I value living in the question. Think about it. Our minds crave answers, but questions open doors, and answers close them. Definitions draw lines around things and restrict them. As long as I relate to the ultimate mystery without definition, anything is possible. I can touch eternity.
As Above, So Below; As Without, So Within
Scientists estimate the universe to be 13.7 billion years old. My predicted lifespan is less than 100 years. What business do I have even talking about eternity? I can only answer that question by telling you where I’ve found it. In present-moment consciousness. In the moment of now there is no need, sorrow, or death. I know about them through language, and they relate to the remembered past or the imagined future.
I relate to the universe as a living being, and the source of life as infinite possibility. I think it’s my birthright to experience the invisible mystery at the heart of existence, and the sacred stories of all cultures can help me do that. Life is truly fulfilling for me when I sit in silence, looking through the lens of nonmaterial reality.

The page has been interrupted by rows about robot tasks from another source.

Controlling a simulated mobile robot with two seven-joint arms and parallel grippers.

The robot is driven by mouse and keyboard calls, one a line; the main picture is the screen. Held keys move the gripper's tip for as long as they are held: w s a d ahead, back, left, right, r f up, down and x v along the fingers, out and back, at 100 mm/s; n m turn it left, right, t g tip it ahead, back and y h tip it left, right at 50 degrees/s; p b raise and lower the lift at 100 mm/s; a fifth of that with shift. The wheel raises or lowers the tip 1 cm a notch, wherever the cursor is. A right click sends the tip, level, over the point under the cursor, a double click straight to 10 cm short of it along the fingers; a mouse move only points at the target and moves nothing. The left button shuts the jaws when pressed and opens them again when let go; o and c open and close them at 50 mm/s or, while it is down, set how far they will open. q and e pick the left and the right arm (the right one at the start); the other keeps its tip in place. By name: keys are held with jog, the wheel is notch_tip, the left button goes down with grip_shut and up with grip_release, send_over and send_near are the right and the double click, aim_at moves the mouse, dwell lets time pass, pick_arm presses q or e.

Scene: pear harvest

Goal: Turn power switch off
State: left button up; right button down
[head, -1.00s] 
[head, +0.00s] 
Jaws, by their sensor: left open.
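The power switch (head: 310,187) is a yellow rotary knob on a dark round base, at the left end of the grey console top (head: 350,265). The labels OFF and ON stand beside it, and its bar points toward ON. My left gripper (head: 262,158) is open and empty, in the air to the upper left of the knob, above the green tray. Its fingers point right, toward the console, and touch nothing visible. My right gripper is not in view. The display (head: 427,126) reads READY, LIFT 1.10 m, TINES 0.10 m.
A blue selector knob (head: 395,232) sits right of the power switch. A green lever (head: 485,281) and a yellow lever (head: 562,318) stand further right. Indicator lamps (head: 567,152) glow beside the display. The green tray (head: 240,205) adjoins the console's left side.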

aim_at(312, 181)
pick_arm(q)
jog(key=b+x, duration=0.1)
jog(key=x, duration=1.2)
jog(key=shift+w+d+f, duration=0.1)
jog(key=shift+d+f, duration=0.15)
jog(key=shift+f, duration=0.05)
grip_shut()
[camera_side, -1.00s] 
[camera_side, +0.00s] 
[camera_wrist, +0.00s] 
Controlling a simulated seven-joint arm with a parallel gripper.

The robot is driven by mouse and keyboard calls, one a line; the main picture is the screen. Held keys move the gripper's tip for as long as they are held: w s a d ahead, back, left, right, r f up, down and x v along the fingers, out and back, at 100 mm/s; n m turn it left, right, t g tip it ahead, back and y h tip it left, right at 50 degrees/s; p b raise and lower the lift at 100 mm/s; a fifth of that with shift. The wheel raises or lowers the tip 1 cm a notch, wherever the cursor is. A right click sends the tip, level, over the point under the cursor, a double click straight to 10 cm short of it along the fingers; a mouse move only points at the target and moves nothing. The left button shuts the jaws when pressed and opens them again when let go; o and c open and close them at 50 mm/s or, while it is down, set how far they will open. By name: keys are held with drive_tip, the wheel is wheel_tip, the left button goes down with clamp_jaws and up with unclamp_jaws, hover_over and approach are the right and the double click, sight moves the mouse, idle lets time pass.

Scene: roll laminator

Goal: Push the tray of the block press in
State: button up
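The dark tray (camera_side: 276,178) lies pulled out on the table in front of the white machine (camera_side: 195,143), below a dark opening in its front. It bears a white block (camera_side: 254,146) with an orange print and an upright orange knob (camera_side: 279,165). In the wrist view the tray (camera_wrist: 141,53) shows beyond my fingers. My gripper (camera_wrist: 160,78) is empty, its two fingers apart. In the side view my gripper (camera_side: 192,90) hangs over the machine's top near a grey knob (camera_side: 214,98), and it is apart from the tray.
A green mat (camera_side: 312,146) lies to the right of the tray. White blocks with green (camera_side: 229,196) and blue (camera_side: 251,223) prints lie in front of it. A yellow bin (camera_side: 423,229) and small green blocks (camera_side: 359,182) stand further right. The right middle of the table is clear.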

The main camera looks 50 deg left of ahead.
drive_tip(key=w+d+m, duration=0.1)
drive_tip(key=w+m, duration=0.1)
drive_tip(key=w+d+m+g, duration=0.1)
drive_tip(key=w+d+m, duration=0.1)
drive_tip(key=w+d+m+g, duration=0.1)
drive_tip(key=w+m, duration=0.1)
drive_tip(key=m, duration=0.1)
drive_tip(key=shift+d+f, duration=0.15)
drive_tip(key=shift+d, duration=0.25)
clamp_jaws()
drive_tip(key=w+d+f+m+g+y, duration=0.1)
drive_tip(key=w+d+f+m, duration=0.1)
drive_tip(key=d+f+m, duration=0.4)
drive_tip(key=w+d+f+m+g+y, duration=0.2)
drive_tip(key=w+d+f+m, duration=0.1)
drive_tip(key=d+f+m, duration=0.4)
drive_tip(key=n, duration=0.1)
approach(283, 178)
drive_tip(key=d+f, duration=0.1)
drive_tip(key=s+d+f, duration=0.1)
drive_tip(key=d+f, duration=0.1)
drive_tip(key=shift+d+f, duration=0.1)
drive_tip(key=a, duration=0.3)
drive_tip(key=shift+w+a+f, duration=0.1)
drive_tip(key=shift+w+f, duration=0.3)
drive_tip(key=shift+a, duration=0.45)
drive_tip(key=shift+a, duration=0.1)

Hush now. The voice in your head is drowning out the song of your heart. Quiet your mind and be fully present so you can hear it. You are part and parcel of the mysterious source of the universe. The iridescence of peace, joy, and union shine like subtle rainbow colors gleaming from the surface of a pearl. Shatter the illusion of separation, and know yourself truly. The shallows are fine for pelicans finding fish. Give me the depths of spirit where presence dwells. From there I can see forever, and it is well with my soul.